╭──
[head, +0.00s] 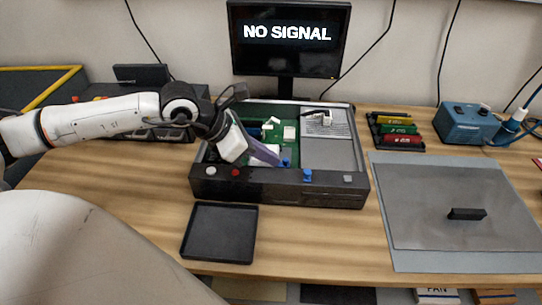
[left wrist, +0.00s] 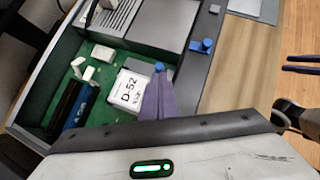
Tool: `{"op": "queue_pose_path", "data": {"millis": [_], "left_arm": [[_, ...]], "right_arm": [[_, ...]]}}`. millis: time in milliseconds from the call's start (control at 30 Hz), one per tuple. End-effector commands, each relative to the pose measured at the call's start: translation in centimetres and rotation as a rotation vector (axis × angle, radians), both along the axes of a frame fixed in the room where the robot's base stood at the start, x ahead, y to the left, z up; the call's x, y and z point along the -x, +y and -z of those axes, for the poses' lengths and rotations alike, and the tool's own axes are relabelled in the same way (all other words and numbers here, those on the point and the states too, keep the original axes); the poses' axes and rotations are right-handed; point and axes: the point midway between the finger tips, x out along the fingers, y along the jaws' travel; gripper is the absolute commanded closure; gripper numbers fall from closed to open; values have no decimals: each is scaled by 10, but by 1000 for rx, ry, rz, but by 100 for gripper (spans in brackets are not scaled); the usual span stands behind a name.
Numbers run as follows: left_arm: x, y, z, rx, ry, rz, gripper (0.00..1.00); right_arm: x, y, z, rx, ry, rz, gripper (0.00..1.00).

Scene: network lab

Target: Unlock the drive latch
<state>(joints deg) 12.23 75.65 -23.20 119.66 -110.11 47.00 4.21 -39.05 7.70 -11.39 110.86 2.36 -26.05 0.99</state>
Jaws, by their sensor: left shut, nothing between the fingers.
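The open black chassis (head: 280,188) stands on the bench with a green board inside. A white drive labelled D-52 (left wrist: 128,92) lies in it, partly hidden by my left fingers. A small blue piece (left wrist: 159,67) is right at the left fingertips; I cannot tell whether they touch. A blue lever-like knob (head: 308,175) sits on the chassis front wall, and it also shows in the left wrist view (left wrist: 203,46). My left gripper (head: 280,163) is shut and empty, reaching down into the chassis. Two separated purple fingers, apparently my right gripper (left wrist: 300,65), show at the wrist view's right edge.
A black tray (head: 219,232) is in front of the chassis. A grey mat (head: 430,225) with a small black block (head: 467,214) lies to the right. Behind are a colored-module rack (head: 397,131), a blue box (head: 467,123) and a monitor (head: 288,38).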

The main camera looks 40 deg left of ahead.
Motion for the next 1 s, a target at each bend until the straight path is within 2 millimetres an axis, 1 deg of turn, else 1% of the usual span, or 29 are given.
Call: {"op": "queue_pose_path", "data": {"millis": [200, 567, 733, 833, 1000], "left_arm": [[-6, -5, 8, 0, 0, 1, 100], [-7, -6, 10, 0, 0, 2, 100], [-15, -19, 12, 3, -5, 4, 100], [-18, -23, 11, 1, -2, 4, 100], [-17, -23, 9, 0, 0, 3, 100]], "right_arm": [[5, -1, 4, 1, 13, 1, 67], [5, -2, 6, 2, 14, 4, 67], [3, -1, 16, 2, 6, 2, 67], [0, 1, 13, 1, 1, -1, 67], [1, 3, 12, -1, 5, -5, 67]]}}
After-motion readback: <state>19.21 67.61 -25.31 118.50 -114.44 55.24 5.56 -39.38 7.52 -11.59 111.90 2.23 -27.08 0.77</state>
╰──
╭──
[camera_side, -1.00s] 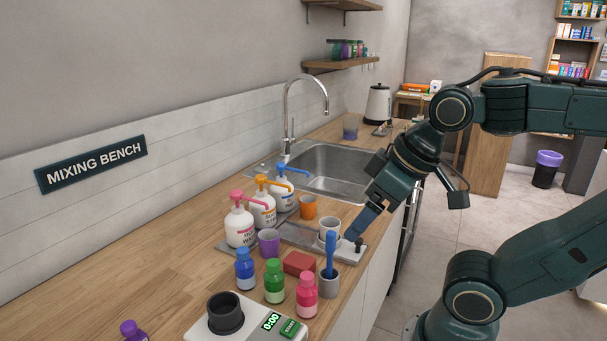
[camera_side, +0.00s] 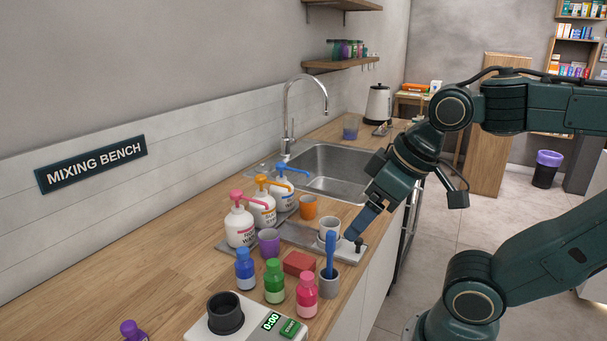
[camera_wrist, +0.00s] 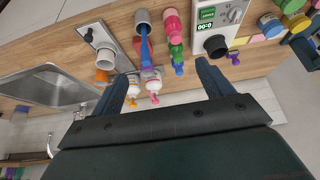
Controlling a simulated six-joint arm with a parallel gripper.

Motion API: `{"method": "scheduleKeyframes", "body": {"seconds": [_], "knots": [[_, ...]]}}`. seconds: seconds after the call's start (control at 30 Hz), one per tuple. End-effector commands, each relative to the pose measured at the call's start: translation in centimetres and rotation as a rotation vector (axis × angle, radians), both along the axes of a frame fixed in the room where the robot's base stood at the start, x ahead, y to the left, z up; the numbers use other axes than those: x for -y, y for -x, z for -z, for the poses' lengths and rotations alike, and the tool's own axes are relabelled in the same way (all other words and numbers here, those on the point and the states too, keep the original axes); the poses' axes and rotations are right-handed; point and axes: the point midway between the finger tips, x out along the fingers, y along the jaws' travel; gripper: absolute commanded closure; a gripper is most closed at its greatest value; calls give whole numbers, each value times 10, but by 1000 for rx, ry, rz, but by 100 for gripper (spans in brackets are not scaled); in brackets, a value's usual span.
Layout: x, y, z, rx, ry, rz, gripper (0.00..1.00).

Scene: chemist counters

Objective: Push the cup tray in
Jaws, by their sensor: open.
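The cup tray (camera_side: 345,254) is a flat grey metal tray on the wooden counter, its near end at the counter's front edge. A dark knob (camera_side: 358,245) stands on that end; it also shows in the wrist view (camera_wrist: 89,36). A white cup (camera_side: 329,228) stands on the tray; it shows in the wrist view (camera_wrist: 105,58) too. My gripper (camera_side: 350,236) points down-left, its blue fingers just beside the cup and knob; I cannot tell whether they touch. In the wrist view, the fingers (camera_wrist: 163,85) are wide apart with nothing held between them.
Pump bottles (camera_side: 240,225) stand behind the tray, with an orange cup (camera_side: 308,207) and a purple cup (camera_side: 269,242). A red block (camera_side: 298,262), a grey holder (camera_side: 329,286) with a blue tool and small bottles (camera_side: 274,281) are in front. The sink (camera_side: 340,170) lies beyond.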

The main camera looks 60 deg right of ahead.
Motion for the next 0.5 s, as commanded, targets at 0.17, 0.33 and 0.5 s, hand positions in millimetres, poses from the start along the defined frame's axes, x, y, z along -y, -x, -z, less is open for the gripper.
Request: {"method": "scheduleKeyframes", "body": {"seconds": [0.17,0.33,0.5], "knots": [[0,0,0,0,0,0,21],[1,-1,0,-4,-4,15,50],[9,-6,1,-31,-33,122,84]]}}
╰──
#### [WHAT TO WORK ON]
Retype the records above, but only those lines that fall between the line containing "The main camera looks 60 deg right of ahead." and the line containing "Motion for the next 0.5", with both of those lines included, exactly as written.

#### [RESPONSE TO THIS TASK]
The main camera looks 60 deg right of ahead.
Motion for the next 0.5 s, as commanded, targets at 0.17, 0.33 and 0.5 s, hand positions in millimetres, poses from the start along the defined frame's axes, x, y, z along -y, -x, -z, less is open for the gripper.

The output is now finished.